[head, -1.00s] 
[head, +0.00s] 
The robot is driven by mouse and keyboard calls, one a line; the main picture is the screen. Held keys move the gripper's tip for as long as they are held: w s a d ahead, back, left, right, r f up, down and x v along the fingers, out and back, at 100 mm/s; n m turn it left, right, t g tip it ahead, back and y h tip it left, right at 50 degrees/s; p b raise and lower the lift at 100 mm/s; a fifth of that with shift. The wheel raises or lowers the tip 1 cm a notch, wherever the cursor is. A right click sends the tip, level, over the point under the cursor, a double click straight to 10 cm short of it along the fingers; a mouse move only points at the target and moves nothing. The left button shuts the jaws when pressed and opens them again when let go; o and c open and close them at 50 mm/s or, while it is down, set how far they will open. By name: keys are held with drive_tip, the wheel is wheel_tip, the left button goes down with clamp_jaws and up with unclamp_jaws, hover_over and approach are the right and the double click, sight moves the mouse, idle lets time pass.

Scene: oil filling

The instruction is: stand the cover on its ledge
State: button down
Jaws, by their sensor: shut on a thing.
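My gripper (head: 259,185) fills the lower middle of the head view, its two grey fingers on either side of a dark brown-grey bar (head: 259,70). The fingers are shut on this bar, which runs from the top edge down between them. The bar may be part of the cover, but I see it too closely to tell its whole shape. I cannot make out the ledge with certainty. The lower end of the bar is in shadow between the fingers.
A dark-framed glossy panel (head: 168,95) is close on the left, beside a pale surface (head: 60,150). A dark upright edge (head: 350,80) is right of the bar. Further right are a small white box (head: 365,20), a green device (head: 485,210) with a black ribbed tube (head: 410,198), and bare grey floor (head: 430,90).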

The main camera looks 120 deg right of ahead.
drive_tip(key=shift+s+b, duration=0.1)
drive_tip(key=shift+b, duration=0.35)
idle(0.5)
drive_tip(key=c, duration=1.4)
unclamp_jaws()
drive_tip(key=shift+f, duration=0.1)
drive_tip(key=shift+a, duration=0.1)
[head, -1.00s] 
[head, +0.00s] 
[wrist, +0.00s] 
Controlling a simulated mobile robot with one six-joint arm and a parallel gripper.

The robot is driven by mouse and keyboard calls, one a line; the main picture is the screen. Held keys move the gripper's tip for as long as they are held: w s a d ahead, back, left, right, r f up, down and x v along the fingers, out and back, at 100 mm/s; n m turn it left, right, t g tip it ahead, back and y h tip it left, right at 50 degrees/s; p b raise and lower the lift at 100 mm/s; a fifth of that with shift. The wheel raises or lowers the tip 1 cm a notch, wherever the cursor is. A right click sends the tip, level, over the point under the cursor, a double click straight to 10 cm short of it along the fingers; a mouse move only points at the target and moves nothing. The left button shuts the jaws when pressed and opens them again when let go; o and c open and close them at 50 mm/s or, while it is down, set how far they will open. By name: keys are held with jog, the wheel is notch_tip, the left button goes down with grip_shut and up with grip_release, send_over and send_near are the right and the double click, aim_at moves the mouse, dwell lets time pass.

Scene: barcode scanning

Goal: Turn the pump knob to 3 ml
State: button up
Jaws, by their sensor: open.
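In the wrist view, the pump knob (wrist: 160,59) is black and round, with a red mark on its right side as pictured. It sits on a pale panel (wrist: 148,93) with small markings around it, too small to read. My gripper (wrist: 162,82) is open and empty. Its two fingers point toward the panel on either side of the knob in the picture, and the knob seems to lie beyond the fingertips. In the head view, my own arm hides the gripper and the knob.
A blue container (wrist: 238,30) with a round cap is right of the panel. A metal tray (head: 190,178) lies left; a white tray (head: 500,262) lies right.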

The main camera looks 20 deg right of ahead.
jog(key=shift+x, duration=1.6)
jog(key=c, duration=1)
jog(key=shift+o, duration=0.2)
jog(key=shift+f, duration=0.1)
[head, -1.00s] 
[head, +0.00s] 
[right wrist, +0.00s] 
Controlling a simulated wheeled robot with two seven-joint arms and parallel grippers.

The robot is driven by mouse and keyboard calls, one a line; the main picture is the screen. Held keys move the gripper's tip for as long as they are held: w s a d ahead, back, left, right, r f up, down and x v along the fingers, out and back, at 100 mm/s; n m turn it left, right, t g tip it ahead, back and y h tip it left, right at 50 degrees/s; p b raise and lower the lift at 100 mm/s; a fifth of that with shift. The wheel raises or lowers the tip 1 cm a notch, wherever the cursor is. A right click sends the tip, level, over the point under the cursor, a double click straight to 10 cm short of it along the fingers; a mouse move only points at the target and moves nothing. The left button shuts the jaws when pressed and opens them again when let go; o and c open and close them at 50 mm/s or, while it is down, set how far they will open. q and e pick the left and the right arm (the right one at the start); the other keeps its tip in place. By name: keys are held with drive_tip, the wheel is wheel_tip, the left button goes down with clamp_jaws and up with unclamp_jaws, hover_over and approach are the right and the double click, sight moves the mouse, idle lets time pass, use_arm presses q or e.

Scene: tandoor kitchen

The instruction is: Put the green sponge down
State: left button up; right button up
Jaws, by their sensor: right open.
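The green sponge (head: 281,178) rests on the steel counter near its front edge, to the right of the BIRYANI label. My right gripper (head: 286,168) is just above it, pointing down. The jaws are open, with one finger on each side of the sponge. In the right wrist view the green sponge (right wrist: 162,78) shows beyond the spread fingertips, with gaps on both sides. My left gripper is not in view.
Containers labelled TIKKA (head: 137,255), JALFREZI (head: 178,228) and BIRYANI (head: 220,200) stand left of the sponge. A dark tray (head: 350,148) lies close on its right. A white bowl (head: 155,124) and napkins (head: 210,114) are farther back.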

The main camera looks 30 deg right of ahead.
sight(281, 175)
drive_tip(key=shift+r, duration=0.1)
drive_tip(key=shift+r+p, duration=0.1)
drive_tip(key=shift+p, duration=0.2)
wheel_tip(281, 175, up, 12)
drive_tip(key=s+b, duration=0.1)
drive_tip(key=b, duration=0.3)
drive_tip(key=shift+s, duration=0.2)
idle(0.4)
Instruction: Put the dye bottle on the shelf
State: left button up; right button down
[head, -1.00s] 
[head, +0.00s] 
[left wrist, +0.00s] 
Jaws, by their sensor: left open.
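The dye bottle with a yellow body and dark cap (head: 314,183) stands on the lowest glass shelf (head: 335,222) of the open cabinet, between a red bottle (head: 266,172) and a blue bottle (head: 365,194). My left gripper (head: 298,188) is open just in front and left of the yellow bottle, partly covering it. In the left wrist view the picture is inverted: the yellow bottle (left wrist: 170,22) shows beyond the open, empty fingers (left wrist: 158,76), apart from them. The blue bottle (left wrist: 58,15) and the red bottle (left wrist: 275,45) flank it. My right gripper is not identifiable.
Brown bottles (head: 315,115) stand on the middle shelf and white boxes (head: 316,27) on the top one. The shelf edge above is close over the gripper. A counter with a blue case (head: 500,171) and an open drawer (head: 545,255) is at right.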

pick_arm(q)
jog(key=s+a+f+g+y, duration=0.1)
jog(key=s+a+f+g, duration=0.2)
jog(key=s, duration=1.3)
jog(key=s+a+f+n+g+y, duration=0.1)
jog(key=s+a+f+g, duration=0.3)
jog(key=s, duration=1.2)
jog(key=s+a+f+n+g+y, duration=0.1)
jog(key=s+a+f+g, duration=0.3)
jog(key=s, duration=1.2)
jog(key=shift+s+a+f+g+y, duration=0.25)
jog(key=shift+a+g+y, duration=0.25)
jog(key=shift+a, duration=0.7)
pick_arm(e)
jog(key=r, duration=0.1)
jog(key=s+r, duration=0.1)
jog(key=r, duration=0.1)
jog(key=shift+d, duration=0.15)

GIVEN PROBLEM =>
Produce an exact copy of the whole listing.

WORKED ANSWER =>
[head, -1.00s] 
[head, +0.00s] 
The robot is driven by mouse and keyboard calls, one a line; the main picture is the screen. Held keys move the gripper's tip for as long as they are held: w s a d ahead, back, left, right, r f up, down and x v along the fingers, out and back, at 100 mm/s; n m turn it left, right, t g tip it ahead, back and y h tip it left, right at 50 degrees/s; p b raise and lower the lift at 100 mm/s; a fifth of that with shift. The wheel raises or lowers the tip 1 cm a notch, wherever the cursor is. A right click sends the tip, level, over the point under the cursor, a double click straight to 10 cm short of it along the fingers; a mouse move only points at the target and moves nothing. The left button shuts the jaws when pressed and opens them again when let go; o and c open and close them at 50 mm/s or, while it is down, set how far they will open. By name: keys are held with drive_tip, the wheel is wheel_tip, the left button goes down with clamp_jaws and up with unclamp_jaws, hover_over and approach are the right and the double click, sight moves the mouse, idle lets time pass.

Scene: oil filling

The instruction is: stand the cover on its ledge
State: button down
Jaws, by their sensor: shut on a thing.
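My gripper (head: 259,185) fills the lower middle of the head view, its two grey fingers on either side of a dark brown-grey bar (head: 259,70). The fingers are shut on this bar, which runs from the top edge down between them. The bar may be part of the cover, but I see it too closely to tell its whole shape. I cannot make out the ledge with certainty. The lower end of the bar is in shadow between the fingers.
A dark-framed glossy panel (head: 168,95) is close on the left, beside a pale surface (head: 60,150). A dark upright edge (head: 350,80) is right of the bar. Further right are a small white box (head: 365,20), a green device (head: 485,210) with a black ribbed tube (head: 410,198), and bare grey floor (head: 430,90).

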The main camera looks 120 deg right of ahead.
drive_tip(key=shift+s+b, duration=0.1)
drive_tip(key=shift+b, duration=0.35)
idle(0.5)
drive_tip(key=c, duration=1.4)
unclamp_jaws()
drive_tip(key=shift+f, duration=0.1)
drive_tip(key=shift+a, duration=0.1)
[head, -1.00s] 
[head, +0.00s] 
[wrist, +0.00s] 
Controlling a simulated mobile robot with one six-joint arm and a parallel gripper.

The robot is driven by mouse and keyboard calls, one a line; the main picture is the screen. Held keys move the gripper's tip for as long as they are held: w s a d ahead, back, left, right, r f up, down and x v along the fingers, out and back, at 100 mm/s; n m turn it left, right, t g tip it ahead, back and y h tip it left, right at 50 degrees/s; p b raise and lower the lift at 100 mm/s; a fifth of that with shift. The wheel raises or lowers the tip 1 cm a notch, wherever the cursor is. A right click sends the tip, level, over the point under the cursor, a double click straight to 10 cm short of it along the fingers; a mouse move only points at the target and moves nothing. The left button shuts the jaws when pressed and opens them again when let go; o and c open and close them at 50 mm/s or, while it is down, set how far they will open. By name: keys are held with jog, the wheel is notch_tip, the left button goes down with grip_shut and up with grip_release, send_over and send_near are the right and the double click, aim_at moves the mouse, dwell lets time pass.

Scene: barcode scanning

Goal: Turn the pump knob to 3 ml
State: button up
Jaws, by their sensor: open.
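In the wrist view, the pump knob (wrist: 160,59) is black and round, with a red mark on its right side as pictured. It sits on a pale panel (wrist: 148,93) with small markings around it, too small to read. My gripper (wrist: 162,82) is open and empty. Its two fingers point toward the panel on either side of the knob in the picture, and the knob seems to lie beyond the fingertips. In the head view, my own arm hides the gripper and the knob.
A blue container (wrist: 238,30) with a round cap is right of the panel. A metal tray (head: 190,178) lies left; a white tray (head: 500,262) lies right.

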The main camera looks 20 deg right of ahead.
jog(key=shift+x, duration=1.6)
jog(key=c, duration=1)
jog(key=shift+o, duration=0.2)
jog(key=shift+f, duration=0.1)
[head, -1.00s] 
[head, +0.00s] 
[right wrist, +0.00s] 
Controlling a simulated wheeled robot with two seven-joint arms and parallel grippers.

The robot is driven by mouse and keyboard calls, one a line; the main picture is the screen. Held keys move the gripper's tip for as long as they are held: w s a d ahead, back, left, right, r f up, down and x v along the fingers, out and back, at 100 mm/s; n m turn it left, right, t g tip it ahead, back and y h tip it left, right at 50 degrees/s; p b raise and lower the lift at 100 mm/s; a fifth of that with shift. The wheel raises or lowers the tip 1 cm a notch, wherever the cursor is. A right click sends the tip, level, over the point under the cursor, a double click straight to 10 cm short of it along the fingers; a mouse move only points at the target and moves nothing. The left button shuts the jaws when pressed and opens them again when let go; o and c open and close them at 50 mm/s or, while it is down, set how far they will open. q and e pick the left and the right arm (the right one at the start); the other keeps its tip in place. By name: keys are held with drive_tip, the wheel is wheel_tip, the left button goes down with clamp_jaws and up with unclamp_jaws, hover_over and approach are the right and the double click, sight moves the mouse, idle lets time pass, use_arm presses q or e.

Scene: tandoor kitchen

The instruction is: Put the green sponge down
State: left button up; right button up
Jaws, by their sensor: right open.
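The green sponge (head: 281,178) rests on the steel counter near its front edge, to the right of the BIRYANI label. My right gripper (head: 286,168) is just above it, pointing down. The jaws are open, with one finger on each side of the sponge. In the right wrist view the green sponge (right wrist: 162,78) shows beyond the spread fingertips, with gaps on both sides. My left gripper is not in view.
Containers labelled TIKKA (head: 137,255), JALFREZI (head: 178,228) and BIRYANI (head: 220,200) stand left of the sponge. A dark tray (head: 350,148) lies close on its right. A white bowl (head: 155,124) and napkins (head: 210,114) are farther back.

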The main camera looks 30 deg right of ahead.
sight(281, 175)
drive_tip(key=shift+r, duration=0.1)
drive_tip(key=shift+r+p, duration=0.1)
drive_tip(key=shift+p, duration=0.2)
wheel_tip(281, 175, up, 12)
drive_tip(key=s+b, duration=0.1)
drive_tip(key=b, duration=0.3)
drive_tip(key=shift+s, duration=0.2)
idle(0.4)
Instruction: Put the dye bottle on the shelf
State: left button up; right button down
[head, -1.00s] 
[head, +0.00s] 
[left wrist, +0.00s] 
Jaws, by their sensor: left open.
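The dye bottle with a yellow body and dark cap (head: 314,183) stands on the lowest glass shelf (head: 335,222) of the open cabinet, between a red bottle (head: 266,172) and a blue bottle (head: 365,194). My left gripper (head: 298,188) is open just in front and left of the yellow bottle, partly covering it. In the left wrist view the picture is inverted: the yellow bottle (left wrist: 170,22) shows beyond the open, empty fingers (left wrist: 158,76), apart from them. The blue bottle (left wrist: 58,15) and the red bottle (left wrist: 275,45) flank it. My right gripper is not identifiable.
Brown bottles (head: 315,115) stand on the middle shelf and white boxes (head: 316,27) on the top one. The shelf edge above is close over the gripper. A counter with a blue case (head: 500,171) and an open drawer (head: 545,255) is at right.

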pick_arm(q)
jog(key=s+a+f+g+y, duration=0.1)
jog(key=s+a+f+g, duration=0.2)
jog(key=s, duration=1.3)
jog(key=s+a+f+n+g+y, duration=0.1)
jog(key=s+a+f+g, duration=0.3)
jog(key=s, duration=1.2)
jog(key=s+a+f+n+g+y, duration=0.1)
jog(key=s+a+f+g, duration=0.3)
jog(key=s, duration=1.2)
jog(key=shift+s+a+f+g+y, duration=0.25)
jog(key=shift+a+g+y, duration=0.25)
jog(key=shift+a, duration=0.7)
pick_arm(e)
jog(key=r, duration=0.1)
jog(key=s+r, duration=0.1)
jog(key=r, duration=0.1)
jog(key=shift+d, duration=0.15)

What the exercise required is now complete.